EXERCISE DIRECTIONS — Set down all of the data that follows word for word, without the images.
** START **
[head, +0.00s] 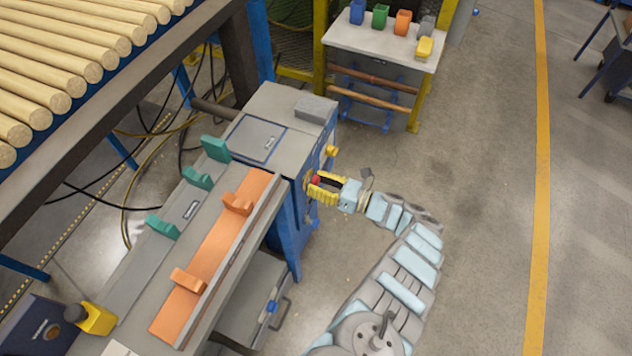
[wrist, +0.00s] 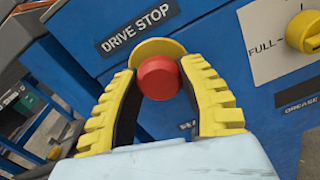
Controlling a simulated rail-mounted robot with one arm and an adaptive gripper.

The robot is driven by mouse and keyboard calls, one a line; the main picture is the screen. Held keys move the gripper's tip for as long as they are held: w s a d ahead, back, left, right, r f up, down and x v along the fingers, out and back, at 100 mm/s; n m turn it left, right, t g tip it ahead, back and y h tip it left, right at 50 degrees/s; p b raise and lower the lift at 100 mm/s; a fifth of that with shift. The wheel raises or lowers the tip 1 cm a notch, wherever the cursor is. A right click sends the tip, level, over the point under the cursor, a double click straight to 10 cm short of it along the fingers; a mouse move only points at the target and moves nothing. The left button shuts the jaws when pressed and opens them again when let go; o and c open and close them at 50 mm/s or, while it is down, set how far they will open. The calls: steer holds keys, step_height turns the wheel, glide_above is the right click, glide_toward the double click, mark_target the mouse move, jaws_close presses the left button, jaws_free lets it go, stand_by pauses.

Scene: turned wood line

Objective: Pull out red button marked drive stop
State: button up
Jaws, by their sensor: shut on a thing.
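The red button (wrist: 158,77) sits on a round yellow collar (wrist: 157,47) on the blue panel, just below the "DRIVE STOP" label (wrist: 137,29). My gripper (wrist: 158,82) has its two yellow ridged fingers on either side of the button and is shut on it. In the head view the red button (head: 315,180) shows between the fingertips of my gripper (head: 316,187), at the right face of the blue and grey machine. The gripper comes at the panel from the right. How far the button stands out from its collar is hard to tell.
A yellow knob (wrist: 304,31) beside a "FULL" mark sits right of the button. The machine bench (head: 215,230) carries orange and green supports. A table (head: 385,42) with several coloured bins stands behind. The floor to the right is clear.

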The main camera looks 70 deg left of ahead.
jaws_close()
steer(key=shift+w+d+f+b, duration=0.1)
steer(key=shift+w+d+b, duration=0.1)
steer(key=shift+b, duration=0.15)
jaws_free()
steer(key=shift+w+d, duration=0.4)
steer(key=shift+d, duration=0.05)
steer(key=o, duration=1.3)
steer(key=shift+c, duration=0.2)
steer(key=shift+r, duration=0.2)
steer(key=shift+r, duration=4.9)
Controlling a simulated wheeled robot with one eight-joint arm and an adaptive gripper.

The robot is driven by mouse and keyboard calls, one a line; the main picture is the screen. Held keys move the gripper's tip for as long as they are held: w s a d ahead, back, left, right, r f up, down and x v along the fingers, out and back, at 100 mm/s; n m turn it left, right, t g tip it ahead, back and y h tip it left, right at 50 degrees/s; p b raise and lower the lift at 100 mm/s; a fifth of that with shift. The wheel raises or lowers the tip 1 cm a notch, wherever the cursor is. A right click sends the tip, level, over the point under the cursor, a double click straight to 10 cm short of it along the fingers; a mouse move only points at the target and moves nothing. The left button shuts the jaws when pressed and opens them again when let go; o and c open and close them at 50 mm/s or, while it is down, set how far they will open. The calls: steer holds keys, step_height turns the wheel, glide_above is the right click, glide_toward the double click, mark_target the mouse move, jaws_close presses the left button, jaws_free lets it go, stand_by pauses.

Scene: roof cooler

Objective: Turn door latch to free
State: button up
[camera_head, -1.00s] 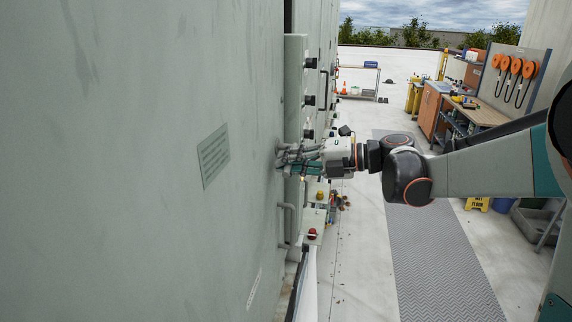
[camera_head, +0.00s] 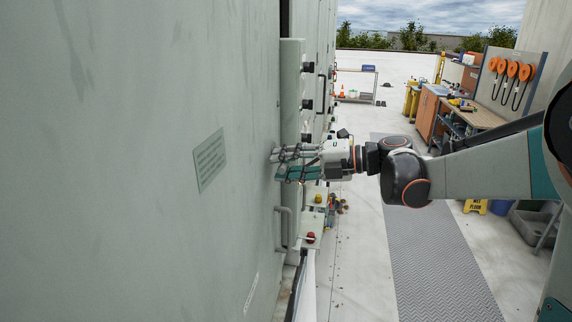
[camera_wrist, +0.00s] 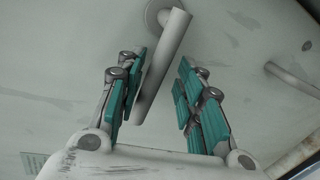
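The door latch (camera_wrist: 162,70) is a grey lever on a round base, on the pale grey-green door (camera_wrist: 60,60). In the wrist view it hangs down at a slant between the two finger sets of my gripper (camera_wrist: 158,85). The fingers have teal pads and are open, with a gap on each side of the lever. In the head view my gripper (camera_head: 290,163) is at the door face (camera_head: 130,230), its fingertips close to the surface. The latch cannot be made out there behind the fingers.
A fixed pull handle (camera_head: 284,228) is on the door below my gripper; it also shows in the wrist view (camera_wrist: 292,78). A box with black knobs (camera_head: 293,85) stands out just beyond. A red button (camera_head: 310,237) is below. The floor mat (camera_head: 430,240) is clear.

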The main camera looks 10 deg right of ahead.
** END **
RESULT FOR THIS EXERCISE —
[head, +0.00s] 
[wrist, +0.00s] 
Controlling a simulated rail-mounted robot with one arm and an adaptive gripper.

The robot is driven by mouse and keyboard calls, one a line; the main picture is the screen. Held keys move the gripper's tip for as long as they are held: w s a d ahead, back, left, right, r f up, down and x v along the fingers, out and back, at 100 mm/s; n m turn it left, right, t g tip it ahead, back and y h tip it left, right at 50 degrees/s; p b raise and lower the lift at 100 mm/s; a fifth of that with shift. The wheel raises or lowers the tip 1 cm a notch, wherever the cursor is. A right click sends the tip, level, over the point under the cursor, a double click straight to 10 cm short of it along the fingers; a mouse move only points at the target and moves nothing. The left button shuts the jaws when pressed and opens them again when let go; o and c open and close them at 50 mm/s or, while it is down, set how far they will open. The calls: steer holds keys, step_height turns the wheel, glide_above is the right click, glide_toward the double click, mark_target the mouse move, jaws_close presses the left button, jaws_free lets it go, stand_by pauses.

Scene: turned wood line

Objective: Pull out red button marked drive stop
State: button up
Jaws, by their sensor: shut on a thing.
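The red button (wrist: 158,77) sits on a round yellow collar (wrist: 157,47) on the blue panel, just below the "DRIVE STOP" label (wrist: 137,29). My gripper (wrist: 158,82) has its two yellow ridged fingers on either side of the button and is shut on it. In the head view the red button (head: 315,180) shows between the fingertips of my gripper (head: 316,187), at the right face of the blue and grey machine. The gripper comes at the panel from the right. How far the button stands out from its collar is hard to tell.
A yellow knob (wrist: 304,31) beside a "FULL" mark sits right of the button. The machine bench (head: 215,230) carries orange and green supports. A table (head: 385,42) with several coloured bins stands behind. The floor to the right is clear.

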The main camera looks 70 deg left of ahead.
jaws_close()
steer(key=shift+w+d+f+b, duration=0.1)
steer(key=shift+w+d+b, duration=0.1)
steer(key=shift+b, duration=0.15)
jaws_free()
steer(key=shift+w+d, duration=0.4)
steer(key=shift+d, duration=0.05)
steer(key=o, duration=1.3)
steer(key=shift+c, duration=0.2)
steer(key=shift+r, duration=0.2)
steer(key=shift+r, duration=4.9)
Controlling a simulated wheeled robot with one eight-joint arm and an adaptive gripper.

The robot is driven by mouse and keyboard calls, one a line; the main picture is the screen. Held keys move the gripper's tip for as long as they are held: w s a d ahead, back, left, right, r f up, down and x v along the fingers, out and back, at 100 mm/s; n m turn it left, right, t g tip it ahead, back and y h tip it left, right at 50 degrees/s; p b raise and lower the lift at 100 mm/s; a fifth of that with shift. The wheel raises or lowers the tip 1 cm a notch, wherever the cursor is. A right click sends the tip, level, over the point under the cursor, a double click straight to 10 cm short of it along the fingers; a mouse move only points at the target and moves nothing. The left button shuts the jaws when pressed and opens them again when let go; o and c open and close them at 50 mm/s or, while it is down, set how far they will open. The calls: steer holds keys, step_height turns the wheel, glide_above is the right click, glide_toward the double click, mark_target the mouse move, jaws_close presses the left button, jaws_free lets it go, stand_by pauses.

Scene: roof cooler

Objective: Turn door latch to free
State: button up
[camera_head, -1.00s] 
[camera_head, +0.00s] 
[camera_wrist, +0.00s] 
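The door latch (camera_wrist: 162,70) is a grey lever on a round base, on the pale grey-green door (camera_wrist: 60,60). In the wrist view it hangs down at a slant between the two finger sets of my gripper (camera_wrist: 158,85). The fingers have teal pads and are open, with a gap on each side of the lever. In the head view my gripper (camera_head: 290,163) is at the door face (camera_head: 130,230), its fingertips close to the surface. The latch cannot be made out there behind the fingers.
A fixed pull handle (camera_head: 284,228) is on the door below my gripper; it also shows in the wrist view (camera_wrist: 292,78). A box with black knobs (camera_head: 293,85) stands out just beyond. A red button (camera_head: 310,237) is below. The floor mat (camera_head: 430,240) is clear.

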The main camera looks 10 deg right of ahead.

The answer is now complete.